Anisotropies, large and small

TL;DR

This paper advances the understanding of ultra-high-energy cosmic ray anisotropies by incorporating detailed composition evolution, source distribution biases, and magnetic deflections, providing new constraints on source densities.

Contribution

It introduces a comprehensive, self-consistent model of UHECR propagation that accounts for composition changes, source bias, and anisotropy generation, improving upon previous simplified approaches.

Findings

Derived limits on UHECR source density consistent with observed anisotropies.

Explored the impact of source distribution bias on anisotropy signals.

Compared anisotropy predictions for dark matter-following and homogeneous source models.

Abstract

We report on several new results using anisotropies of UHECRs. We improve and extend the work of Ding, Globus and Farrar, who modeled the UHECR dipole assuming sources follow the dark matter distribution, accounting for deflections in the Galactic and extragalactic magnetic fields but using a simplified treatment of interactions during propagation.
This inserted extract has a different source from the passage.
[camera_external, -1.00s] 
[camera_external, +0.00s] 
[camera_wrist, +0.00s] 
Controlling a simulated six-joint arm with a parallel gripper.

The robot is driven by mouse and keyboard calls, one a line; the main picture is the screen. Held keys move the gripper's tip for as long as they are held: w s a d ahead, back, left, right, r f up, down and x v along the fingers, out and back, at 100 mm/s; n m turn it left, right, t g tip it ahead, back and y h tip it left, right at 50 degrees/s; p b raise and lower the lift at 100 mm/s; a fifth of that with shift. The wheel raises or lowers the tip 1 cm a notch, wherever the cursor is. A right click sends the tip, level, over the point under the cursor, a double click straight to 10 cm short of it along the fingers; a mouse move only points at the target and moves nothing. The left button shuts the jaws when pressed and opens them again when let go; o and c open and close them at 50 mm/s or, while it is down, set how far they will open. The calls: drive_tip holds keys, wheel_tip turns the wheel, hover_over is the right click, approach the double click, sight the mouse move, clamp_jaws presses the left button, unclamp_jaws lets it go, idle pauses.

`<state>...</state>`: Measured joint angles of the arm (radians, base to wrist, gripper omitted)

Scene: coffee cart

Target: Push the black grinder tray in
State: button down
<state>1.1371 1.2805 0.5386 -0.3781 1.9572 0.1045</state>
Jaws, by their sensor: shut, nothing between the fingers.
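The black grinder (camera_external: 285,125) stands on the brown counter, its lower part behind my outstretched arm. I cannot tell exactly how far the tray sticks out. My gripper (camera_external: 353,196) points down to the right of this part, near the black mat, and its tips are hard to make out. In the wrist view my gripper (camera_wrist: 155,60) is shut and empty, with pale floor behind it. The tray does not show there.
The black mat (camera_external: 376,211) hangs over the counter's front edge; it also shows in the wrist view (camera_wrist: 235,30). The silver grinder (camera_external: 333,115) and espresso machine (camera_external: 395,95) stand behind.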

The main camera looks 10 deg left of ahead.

The work presented here employs an accurate and self-consistent treatment of the evolution of composition during propagation, allows for and explores the impact of "bias" in the relation between UHECR sources and the dark matter distribution, and investigates the possible generation of arrival-direction-dependent composition anisotropies. Limits on the source number density consistent with the observed anisotropies are derived for the case where UHECR sources follow the dark matter distribution, and compared to a homogeneous source distribution case.